Avoid trendy locutions that sound flaky.
Last, but not least, avoid cliches like the plague.
~William Safire, "Great Rules of Writing"

(Anne Fadiman has a whole essay about footnotes and plagiarism that reads like this, by the way. Thirty-eight footnotes in nine pages of an essay about writers using other writers' material. It's in Ex Libris. She called it "Nothing New Under the Sun," and she even footnoted the title!)

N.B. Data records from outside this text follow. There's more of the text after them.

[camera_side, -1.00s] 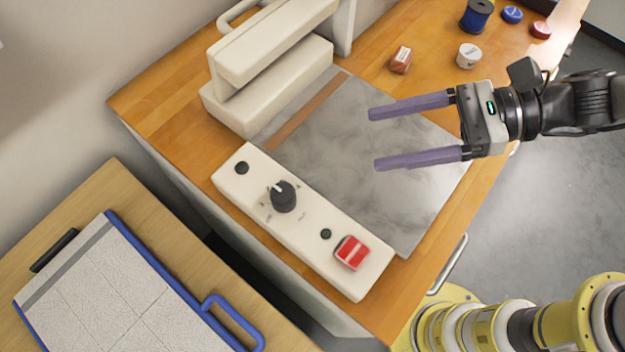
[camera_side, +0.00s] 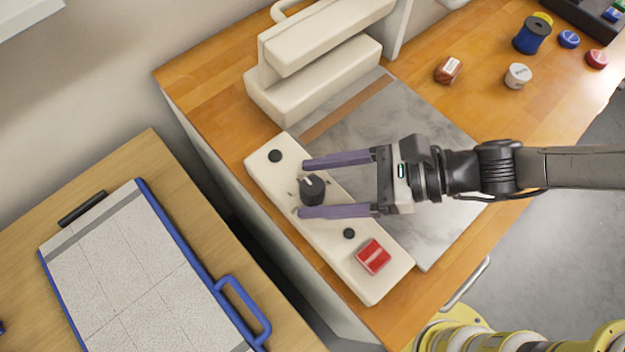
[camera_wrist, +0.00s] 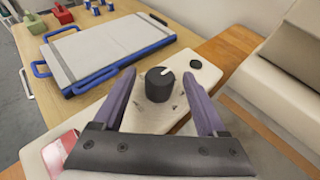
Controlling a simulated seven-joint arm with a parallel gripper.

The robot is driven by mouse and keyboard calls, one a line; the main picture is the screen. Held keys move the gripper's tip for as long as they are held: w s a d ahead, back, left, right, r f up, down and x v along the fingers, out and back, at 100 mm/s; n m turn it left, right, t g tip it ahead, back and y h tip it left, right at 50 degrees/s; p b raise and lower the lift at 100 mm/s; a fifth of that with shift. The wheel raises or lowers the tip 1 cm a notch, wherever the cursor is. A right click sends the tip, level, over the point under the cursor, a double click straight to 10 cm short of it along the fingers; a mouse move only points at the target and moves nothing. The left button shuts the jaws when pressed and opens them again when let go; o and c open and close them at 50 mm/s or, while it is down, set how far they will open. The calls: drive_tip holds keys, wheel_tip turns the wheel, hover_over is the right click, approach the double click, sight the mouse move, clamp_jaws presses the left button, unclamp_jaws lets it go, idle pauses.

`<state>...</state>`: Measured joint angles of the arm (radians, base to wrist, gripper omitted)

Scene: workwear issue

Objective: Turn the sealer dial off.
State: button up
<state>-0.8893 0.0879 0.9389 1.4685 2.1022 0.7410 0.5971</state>
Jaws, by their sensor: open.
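The sealer dial (camera_side: 312,189) is a black round knob with a white pointer line, on the cream control panel (camera_side: 335,240) of the sealer. It also shows in the wrist view (camera_wrist: 159,86), where the white line points up and to the right. My gripper (camera_side: 301,187) is open, its two purple fingers reaching over the panel on either side of the dial. In the wrist view the gripper (camera_wrist: 165,100) has the dial between its fingers, with a gap on both sides. I cannot read the dial's markings.
A red rocker switch (camera_side: 373,257) sits on the panel near the dial. The cream sealer press (camera_side: 318,75) stands behind. A blue-edged board (camera_side: 140,265) lies on a lower table at left. Small spools and tins, including a blue spool (camera_side: 532,36), stand at back right.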

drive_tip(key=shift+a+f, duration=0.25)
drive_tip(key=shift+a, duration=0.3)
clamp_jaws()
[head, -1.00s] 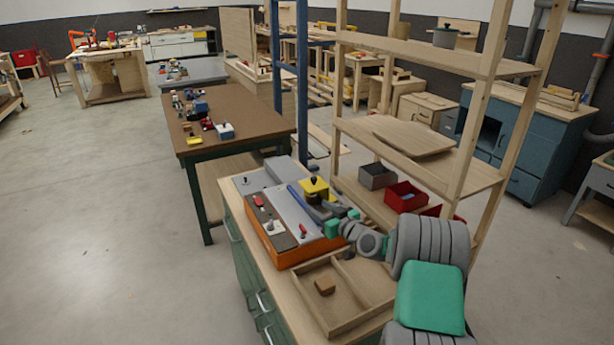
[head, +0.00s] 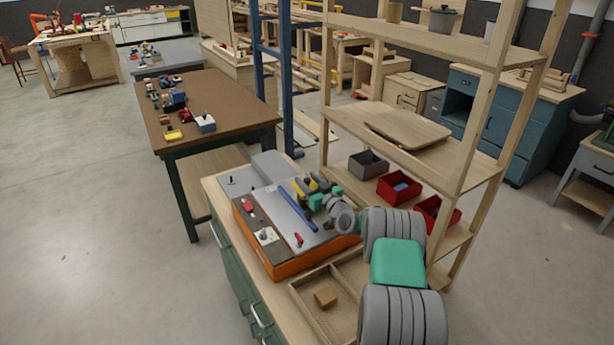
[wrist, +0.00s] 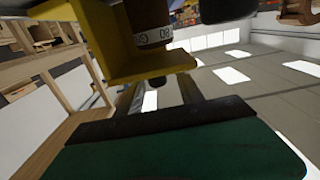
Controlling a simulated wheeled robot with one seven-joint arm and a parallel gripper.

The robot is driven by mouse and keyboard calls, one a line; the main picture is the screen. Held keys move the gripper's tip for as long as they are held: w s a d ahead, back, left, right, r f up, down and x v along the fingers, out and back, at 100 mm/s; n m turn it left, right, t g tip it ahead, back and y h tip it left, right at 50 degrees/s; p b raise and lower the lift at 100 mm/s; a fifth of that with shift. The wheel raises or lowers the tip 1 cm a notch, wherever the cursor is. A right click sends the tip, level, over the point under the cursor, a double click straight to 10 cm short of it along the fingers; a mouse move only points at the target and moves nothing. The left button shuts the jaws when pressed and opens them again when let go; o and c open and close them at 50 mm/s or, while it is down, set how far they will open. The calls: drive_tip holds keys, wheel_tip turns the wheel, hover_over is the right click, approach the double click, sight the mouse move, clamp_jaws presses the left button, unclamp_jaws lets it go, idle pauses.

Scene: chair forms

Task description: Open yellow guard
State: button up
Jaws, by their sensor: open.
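The yellow guard (head: 323,182) is on the grey top of an orange-sided control box (head: 280,262), at its far right side. In the head view it shows only as narrow yellow strips among dark parts. My gripper (head: 311,190) is open right at the guard; whether it touches it is hidden. In the wrist view the guard (wrist: 125,68) fills the upper left as an angled yellow plate with a side wall, close to my gripper. A dark and brown lettered cylinder (wrist: 150,25) shows beside it. The guard's hinge cannot be made out.
A blue bar (head: 297,207), a red switch (head: 298,240) and other small controls are on the box. A wooden divided tray (head: 310,300) with a small block (head: 325,298) lies in front. A wooden shelf (head: 465,170) with bins stands close on the right.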

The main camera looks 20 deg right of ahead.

"What will suffice." Writers who are any good know what will suffice. And after these writers write, they re-write. Don't you think that says something? Virtuosos practice and have coaches. They hone in on the good, and practice only that. Sculptors take away all of the marble that is not the statue - and know what of the marble is the statue. And writers put thousands and thousands of words on pages (or screens), and then remove what is not the writing. They hone in on the word - the message - the intention and the delivery of the intention - and then take out everything that is not the word. And none of it is in the first pass. The first draft is shapeless marble. The first sightreading session is only an approach and an introduction.

If it's messy, that doesn't mean you're not doing it right. It only means you're not done yet.

Finding what will suffice is not the same thing as winning the lottery. Finding what will suffice is a whole lot more like work.